# WRITTEN INSTRUCTION:
Reproduce the material exactly, omitting nothing.

# DATA EXCERPT:

▬▬▬▬▬▬▬▬▬▬

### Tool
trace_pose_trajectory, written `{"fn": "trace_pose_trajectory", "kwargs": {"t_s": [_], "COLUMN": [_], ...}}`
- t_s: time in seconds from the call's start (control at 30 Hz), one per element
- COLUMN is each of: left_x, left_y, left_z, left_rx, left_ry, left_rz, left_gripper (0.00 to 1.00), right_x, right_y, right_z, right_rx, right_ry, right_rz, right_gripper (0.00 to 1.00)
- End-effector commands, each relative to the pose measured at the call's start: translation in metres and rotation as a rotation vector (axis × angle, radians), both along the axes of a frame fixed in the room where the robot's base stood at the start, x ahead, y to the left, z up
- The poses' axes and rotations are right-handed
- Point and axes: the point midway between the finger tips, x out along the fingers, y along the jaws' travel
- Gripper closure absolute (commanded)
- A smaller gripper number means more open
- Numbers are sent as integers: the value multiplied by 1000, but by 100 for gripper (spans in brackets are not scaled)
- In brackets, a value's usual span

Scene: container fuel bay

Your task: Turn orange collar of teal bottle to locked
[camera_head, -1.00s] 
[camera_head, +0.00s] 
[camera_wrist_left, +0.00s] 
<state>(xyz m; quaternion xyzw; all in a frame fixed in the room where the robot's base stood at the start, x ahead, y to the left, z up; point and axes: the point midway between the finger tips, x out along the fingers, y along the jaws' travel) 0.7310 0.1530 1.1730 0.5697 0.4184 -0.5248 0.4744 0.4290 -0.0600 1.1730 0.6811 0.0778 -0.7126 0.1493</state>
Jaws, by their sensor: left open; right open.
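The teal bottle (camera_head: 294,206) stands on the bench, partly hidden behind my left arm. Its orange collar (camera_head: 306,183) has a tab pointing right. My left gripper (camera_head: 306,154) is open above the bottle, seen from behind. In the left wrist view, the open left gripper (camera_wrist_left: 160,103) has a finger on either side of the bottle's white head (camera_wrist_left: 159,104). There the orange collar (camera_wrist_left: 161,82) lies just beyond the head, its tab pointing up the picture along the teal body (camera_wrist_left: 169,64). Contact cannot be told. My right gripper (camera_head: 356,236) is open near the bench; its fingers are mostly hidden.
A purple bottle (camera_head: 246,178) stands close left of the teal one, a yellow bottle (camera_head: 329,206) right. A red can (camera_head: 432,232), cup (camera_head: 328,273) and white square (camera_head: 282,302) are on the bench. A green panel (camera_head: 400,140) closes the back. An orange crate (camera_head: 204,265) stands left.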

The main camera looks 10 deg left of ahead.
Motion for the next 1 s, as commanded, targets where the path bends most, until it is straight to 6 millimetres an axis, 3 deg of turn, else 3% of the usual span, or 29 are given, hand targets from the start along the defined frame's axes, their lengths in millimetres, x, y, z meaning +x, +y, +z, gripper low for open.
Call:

▬▬▬▬▬▬▬▬▬▬

# OUTPUT FOR THIS EXERCISE:
### Tool
trace_pose_trajectory, written `{"fn": "trace_pose_trajectory", "kwargs": {"t_s": [_], "COLUMN": [_], ...}}`
- t_s: time in seconds from the call's start (control at 30 Hz), one per element
- COLUMN is each of: left_x, left_y, left_z, left_rx, left_ry, left_rz, left_gripper (0.00 to 1.00), right_x, right_y, right_z, right_rx, right_ry, right_rz, right_gripper (0.00 to 1.00)
- End-effector commands, each relative to the pose measured at the call's start: translation in metres and rotation as a rotation vector (axis × angle, radians), both along the axes of a frame fixed in the room where the robot's base stood at the start, x ahead, y to the left, z up
- The poses' axes and rotations are right-handed
- Point and axes: the point midway between the finger tips, x out along the fingers, y along the jaws' travel
- Gripper closure absolute (commanded)
- A smaller gripper number means more open
- Numbers are sent as integers: the value multiplied by 1000, but by 100 for gripper (spans in brackets are not scaled)
- In brackets, a value's usual span

Scene: container fuel bay

Your task: Turn orange collar of teal bottle to locked
[camera_head, -1.00s] 
[camera_head, +0.00s] 
[camera_wrist_left, +0.00s] 
<state>(xyz m; quaternion xyzw; all in a frame fixed in the room where the robot's base stood at the start, x ahead, y to the left, z up; point and axes: the point midway between the finger tips, x out along the fingers, y along the jaws' travel) 0.7310 0.1530 1.1730 0.5697 0.4184 -0.5248 0.4744 0.4290 -0.0600 1.1730 0.6811 0.0778 -0.7126 0.1493</state>
Jaws, by their sensor: left open; right open.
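The teal bottle (camera_head: 294,206) stands on the bench, partly hidden behind my left arm. Its orange collar (camera_head: 306,183) has a tab pointing right. My left gripper (camera_head: 306,154) is open above the bottle, seen from behind. In the left wrist view, the open left gripper (camera_wrist_left: 160,103) has a finger on either side of the bottle's white head (camera_wrist_left: 159,104). There the orange collar (camera_wrist_left: 161,82) lies just beyond the head, its tab pointing up the picture along the teal body (camera_wrist_left: 169,64). Contact cannot be told. My right gripper (camera_head: 356,236) is open near the bench; its fingers are mostly hidden.
A purple bottle (camera_head: 246,178) stands close left of the teal one, a yellow bottle (camera_head: 329,206) right. A red can (camera_head: 432,232), cup (camera_head: 328,273) and white square (camera_head: 282,302) are on the bench. A green panel (camera_head: 400,140) closes the back. An orange crate (camera_head: 204,265) stands left.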

The main camera looks 10 deg left of ahead.
Motion for the next 1 s, as commanded, targets where the path bends most, until it is straight to 6 millimetres an axis, 3 deg of turn, else 3% of the usual span, or 29 are given, hand targets from the start along the defined frame's axes, their lengths in millimetres, x, y, z meaning +x, +y, +z, gripper low for open.
Call:

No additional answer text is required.